======== Data extract ========

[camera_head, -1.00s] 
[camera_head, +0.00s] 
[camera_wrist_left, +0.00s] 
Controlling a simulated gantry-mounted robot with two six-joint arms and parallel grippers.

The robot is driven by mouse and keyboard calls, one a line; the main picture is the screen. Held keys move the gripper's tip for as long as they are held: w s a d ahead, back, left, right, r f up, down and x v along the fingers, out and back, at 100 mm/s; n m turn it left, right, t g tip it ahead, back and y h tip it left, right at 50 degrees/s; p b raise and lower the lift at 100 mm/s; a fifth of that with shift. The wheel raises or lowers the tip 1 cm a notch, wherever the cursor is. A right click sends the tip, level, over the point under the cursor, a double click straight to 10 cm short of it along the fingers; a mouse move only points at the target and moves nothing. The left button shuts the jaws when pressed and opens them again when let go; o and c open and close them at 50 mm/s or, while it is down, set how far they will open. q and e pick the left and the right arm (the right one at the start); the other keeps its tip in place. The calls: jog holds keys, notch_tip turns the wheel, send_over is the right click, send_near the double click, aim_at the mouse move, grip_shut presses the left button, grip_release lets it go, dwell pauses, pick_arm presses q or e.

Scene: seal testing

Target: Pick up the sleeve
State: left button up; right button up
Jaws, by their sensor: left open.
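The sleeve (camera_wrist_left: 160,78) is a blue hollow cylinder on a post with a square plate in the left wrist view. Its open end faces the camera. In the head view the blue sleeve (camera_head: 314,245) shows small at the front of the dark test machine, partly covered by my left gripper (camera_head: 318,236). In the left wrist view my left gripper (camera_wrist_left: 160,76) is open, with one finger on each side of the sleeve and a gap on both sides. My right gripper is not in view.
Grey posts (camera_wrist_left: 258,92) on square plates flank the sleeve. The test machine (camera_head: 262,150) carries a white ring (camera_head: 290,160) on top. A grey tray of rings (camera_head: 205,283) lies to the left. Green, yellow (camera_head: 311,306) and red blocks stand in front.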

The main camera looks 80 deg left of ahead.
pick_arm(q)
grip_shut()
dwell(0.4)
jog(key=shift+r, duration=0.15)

========

What to do: Reproduce the complete set of lines precisely as supplied.

Output below:
[camera_head, -1.00s] 
[camera_head, +0.00s] 
[camera_wrist_left, +0.00s] 
Controlling a simulated gantry-mounted robot with two six-joint arms and parallel grippers.

The robot is driven by mouse and keyboard calls, one a line; the main picture is the screen. Held keys move the gripper's tip for as long as they are held: w s a d ahead, back, left, right, r f up, down and x v along the fingers, out and back, at 100 mm/s; n m turn it left, right, t g tip it ahead, back and y h tip it left, right at 50 degrees/s; p b raise and lower the lift at 100 mm/s; a fifth of that with shift. The wheel raises or lowers the tip 1 cm a notch, wherever the cursor is. A right click sends the tip, level, over the point under the cursor, a double click straight to 10 cm short of it along the fingers; a mouse move only points at the target and moves nothing. The left button shuts the jaws when pressed and opens them again when let go; o and c open and close them at 50 mm/s or, while it is down, set how far they will open. q and e pick the left and the right arm (the right one at the start); the other keeps its tip in place. The calls: jog holds keys, notch_tip turns the wheel, send_over is the right click, send_near the double click, aim_at the mouse move, grip_shut presses the left button, grip_release lets it go, dwell pauses, pick_arm presses q or e.

Scene: seal testing

Target: Pick up the sleeve
State: left button up; right button up
Jaws, by their sensor: left open.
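The sleeve (camera_wrist_left: 160,78) is a blue hollow cylinder on a post with a square plate in the left wrist view. Its open end faces the camera. In the head view the blue sleeve (camera_head: 314,245) shows small at the front of the dark test machine, partly covered by my left gripper (camera_head: 318,236). In the left wrist view my left gripper (camera_wrist_left: 160,76) is open, with one finger on each side of the sleeve and a gap on both sides. My right gripper is not in view.
Grey posts (camera_wrist_left: 258,92) on square plates flank the sleeve. The test machine (camera_head: 262,150) carries a white ring (camera_head: 290,160) on top. A grey tray of rings (camera_head: 205,283) lies to the left. Green, yellow (camera_head: 311,306) and red blocks stand in front.

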The main camera looks 80 deg left of ahead.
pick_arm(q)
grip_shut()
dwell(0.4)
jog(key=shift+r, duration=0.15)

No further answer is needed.